-- Begin Dataset rows --
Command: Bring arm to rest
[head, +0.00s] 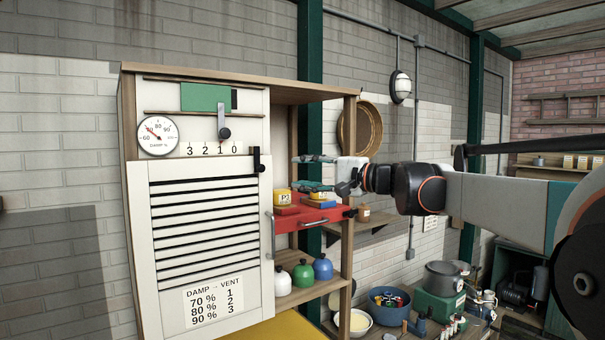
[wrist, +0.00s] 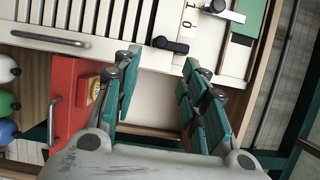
-- End Dataset rows --
-- Begin Dataset rows --
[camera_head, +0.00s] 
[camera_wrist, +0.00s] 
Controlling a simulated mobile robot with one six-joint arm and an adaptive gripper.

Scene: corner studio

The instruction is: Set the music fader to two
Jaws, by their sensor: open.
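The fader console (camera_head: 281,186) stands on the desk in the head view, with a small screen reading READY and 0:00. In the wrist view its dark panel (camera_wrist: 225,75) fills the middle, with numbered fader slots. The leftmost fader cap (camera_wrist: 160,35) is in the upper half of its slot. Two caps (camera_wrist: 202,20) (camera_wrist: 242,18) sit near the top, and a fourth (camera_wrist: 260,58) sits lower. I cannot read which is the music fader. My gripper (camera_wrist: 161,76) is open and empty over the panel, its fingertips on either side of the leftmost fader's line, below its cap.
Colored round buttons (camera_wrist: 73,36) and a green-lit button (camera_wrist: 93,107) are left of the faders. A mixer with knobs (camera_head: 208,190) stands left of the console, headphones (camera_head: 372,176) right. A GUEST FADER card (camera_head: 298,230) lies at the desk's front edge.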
-- End Dataset rows --
### Task brief
Extract exactly and only the span of lines that begins at the line containing "[camera_wrist, +0.00s]" and ends at the line containing "The instruction is: Set".

### Answer for this exercise
[camera_wrist, +0.00s] 
Controlling a simulated mobile robot with one six-joint arm and an adaptive gripper.

Scene: corner studio

The instruction is: Set the music fader to two

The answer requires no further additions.